Aux pieds du volcan Arenal
Ce volcan à l’imposante silhouette cônique est né il y a 7000 ans. Il est considéré comme l’un des plus actifs du Costa Rica. Sa plus grosse manifestation remonte à 1968, comme en France d’ailleurs, alors que de gros pavés incandescents ont été projetés à plus de 5 km, d’où l’expression costaricienne bien connue « sous les pavés la lave » qui a été reprise, un peu déformée, dans l’hexagone à la même époque. Lol. Entre 1968 et 2010, les explosions et coulées pyroclastiques ont été très fréquentes.

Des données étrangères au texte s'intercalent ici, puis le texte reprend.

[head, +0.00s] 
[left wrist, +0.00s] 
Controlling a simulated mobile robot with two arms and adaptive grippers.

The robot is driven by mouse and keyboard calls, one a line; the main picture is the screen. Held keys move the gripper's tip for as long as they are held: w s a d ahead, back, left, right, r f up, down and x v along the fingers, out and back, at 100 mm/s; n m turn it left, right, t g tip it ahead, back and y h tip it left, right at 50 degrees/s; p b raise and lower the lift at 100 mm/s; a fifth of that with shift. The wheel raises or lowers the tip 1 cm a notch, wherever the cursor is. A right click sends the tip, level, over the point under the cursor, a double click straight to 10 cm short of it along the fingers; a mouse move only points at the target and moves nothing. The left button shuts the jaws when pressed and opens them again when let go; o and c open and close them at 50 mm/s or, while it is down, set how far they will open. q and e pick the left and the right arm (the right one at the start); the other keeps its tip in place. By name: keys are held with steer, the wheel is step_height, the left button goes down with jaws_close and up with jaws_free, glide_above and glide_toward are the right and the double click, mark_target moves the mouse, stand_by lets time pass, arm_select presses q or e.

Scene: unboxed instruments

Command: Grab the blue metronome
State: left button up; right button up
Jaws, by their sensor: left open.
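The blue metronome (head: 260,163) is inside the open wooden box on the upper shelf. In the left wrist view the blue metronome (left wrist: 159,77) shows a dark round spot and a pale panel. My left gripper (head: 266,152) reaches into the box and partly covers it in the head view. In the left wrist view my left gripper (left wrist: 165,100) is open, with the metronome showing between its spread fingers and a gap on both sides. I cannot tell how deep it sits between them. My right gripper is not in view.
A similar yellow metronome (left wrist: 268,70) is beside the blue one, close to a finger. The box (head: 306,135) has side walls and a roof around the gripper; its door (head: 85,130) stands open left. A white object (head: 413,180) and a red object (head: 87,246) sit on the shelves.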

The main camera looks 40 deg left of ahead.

Depuis, le volcan semble souffler un peu (des fumerolles surtout) mais ne demande qu’à se réveiller, ce qui ne semble inquiéter en rien les villages installés à ses pieds, profitant tous de la manne touristique attirée par la riche faune et flore locale et par les nombreuses sources chaudes.
Nous avons trouvé à nous loger pour la nuit dans un camping en cours d’aménagement, mais déjà riche en faune et flore. Le patron nous a montré quelques paresseux accrochés assez haut dans les branches au-dessus de nous et une petite grenouille rouge vif qu’il a tranquillement posée sur son bras tout en nous expliquant qu’elle était vénéneuse. Il suffirait de ne pas la manger et de ne pas mettre les mains à la bouche ou se frotter les yeux pour ne pas avoir d’ennuis… Nous avons aussi rencontré un Français qui fait le chemin du Mexique à la Colombie …en vélo. De quoi donner matière à réflexion à tous ceux qui pensent que nous sommes des aventuriers !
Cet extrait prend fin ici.